**What you need to do**
Give back all the data exactly, line by line.

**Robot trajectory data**
#####
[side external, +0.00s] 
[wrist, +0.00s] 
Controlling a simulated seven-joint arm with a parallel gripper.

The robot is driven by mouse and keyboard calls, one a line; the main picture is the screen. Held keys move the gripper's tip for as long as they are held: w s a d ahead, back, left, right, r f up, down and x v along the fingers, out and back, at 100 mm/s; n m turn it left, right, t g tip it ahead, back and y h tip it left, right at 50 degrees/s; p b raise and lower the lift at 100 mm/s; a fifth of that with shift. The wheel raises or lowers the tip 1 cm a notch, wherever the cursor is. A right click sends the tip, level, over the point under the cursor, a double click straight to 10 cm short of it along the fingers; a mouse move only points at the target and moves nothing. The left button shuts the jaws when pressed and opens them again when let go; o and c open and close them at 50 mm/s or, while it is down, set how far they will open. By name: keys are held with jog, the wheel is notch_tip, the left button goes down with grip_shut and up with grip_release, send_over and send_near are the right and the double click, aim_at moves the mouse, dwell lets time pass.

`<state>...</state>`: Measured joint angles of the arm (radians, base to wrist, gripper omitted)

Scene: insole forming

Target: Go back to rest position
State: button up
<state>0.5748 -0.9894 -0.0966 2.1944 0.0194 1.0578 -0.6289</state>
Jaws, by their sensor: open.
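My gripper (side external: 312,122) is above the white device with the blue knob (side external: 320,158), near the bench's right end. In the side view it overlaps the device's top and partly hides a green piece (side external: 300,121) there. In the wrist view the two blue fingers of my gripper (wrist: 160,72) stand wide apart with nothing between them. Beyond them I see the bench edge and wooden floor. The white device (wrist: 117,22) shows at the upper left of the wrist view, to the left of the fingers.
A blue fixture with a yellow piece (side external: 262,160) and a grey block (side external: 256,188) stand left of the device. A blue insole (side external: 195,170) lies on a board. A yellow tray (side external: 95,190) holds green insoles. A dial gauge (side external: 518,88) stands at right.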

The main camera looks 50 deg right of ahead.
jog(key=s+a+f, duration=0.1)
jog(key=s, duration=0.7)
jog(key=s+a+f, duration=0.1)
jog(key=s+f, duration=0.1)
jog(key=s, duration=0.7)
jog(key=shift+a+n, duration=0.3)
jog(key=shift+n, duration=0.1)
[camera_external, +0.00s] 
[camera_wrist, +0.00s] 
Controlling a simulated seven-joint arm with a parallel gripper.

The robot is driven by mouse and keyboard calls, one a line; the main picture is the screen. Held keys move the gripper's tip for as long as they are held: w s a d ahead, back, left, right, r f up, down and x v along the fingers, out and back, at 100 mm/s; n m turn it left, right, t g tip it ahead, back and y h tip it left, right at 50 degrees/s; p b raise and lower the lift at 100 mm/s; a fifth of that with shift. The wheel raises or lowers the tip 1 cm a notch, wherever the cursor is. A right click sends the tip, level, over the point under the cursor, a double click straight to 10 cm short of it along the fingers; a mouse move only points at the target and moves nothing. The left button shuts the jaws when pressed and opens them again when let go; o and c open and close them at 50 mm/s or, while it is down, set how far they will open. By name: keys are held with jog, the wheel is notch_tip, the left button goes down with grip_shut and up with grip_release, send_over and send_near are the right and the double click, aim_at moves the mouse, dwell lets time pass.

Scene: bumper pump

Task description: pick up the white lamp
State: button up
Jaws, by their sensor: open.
#####
**The reply**
[side external, +0.00s] 
[wrist, +0.00s] 
Controlling a simulated seven-joint arm with a parallel gripper.

The robot is driven by mouse and keyboard calls, one a line; the main picture is the screen. Held keys move the gripper's tip for as long as they are held: w s a d ahead, back, left, right, r f up, down and x v along the fingers, out and back, at 100 mm/s; n m turn it left, right, t g tip it ahead, back and y h tip it left, right at 50 degrees/s; p b raise and lower the lift at 100 mm/s; a fifth of that with shift. The wheel raises or lowers the tip 1 cm a notch, wherever the cursor is. A right click sends the tip, level, over the point under the cursor, a double click straight to 10 cm short of it along the fingers; a mouse move only points at the target and moves nothing. The left button shuts the jaws when pressed and opens them again when let go; o and c open and close them at 50 mm/s or, while it is down, set how far they will open. By name: keys are held with jog, the wheel is notch_tip, the left button goes down with grip_shut and up with grip_release, send_over and send_near are the right and the double click, aim_at moves the mouse, dwell lets time pass.

`<state>...</state>`: Measured joint angles of the arm (radians, base to wrist, gripper omitted)

Scene: insole forming

Target: Go back to rest position
State: button up
<state>0.5748 -0.9894 -0.0966 2.1944 0.0194 1.0578 -0.6289</state>
Jaws, by their sensor: open.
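My gripper (side external: 312,122) is above the white device with the blue knob (side external: 320,158), near the bench's right end. In the side view it overlaps the device's top and partly hides a green piece (side external: 300,121) there. In the wrist view the two blue fingers of my gripper (wrist: 160,72) stand wide apart with nothing between them. Beyond them I see the bench edge and wooden floor. The white device (wrist: 117,22) shows at the upper left of the wrist view, to the left of the fingers.
A blue fixture with a yellow piece (side external: 262,160) and a grey block (side external: 256,188) stand left of the device. A blue insole (side external: 195,170) lies on a board. A yellow tray (side external: 95,190) holds green insoles. A dial gauge (side external: 518,88) stands at right.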

The main camera looks 50 deg right of ahead.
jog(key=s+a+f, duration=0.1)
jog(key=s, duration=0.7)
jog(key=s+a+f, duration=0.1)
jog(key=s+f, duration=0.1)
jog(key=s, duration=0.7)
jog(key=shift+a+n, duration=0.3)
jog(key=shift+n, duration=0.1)
[camera_external, +0.00s] 
[camera_wrist, +0.00s] 
Controlling a simulated seven-joint arm with a parallel gripper.

The robot is driven by mouse and keyboard calls, one a line; the main picture is the screen. Held keys move the gripper's tip for as long as they are held: w s a d ahead, back, left, right, r f up, down and x v along the fingers, out and back, at 100 mm/s; n m turn it left, right, t g tip it ahead, back and y h tip it left, right at 50 degrees/s; p b raise and lower the lift at 100 mm/s; a fifth of that with shift. The wheel raises or lowers the tip 1 cm a notch, wherever the cursor is. A right click sends the tip, level, over the point under the cursor, a double click straight to 10 cm short of it along the fingers; a mouse move only points at the target and moves nothing. The left button shuts the jaws when pressed and opens them again when let go; o and c open and close them at 50 mm/s or, while it is down, set how far they will open. By name: keys are held with jog, the wheel is notch_tip, the left button goes down with grip_shut and up with grip_release, send_over and send_near are the right and the double click, aim_at moves the mouse, dwell lets time pass.

Scene: bumper pump

Task description: pick up the white lamp
State: button up
Jaws, by their sensor: open.

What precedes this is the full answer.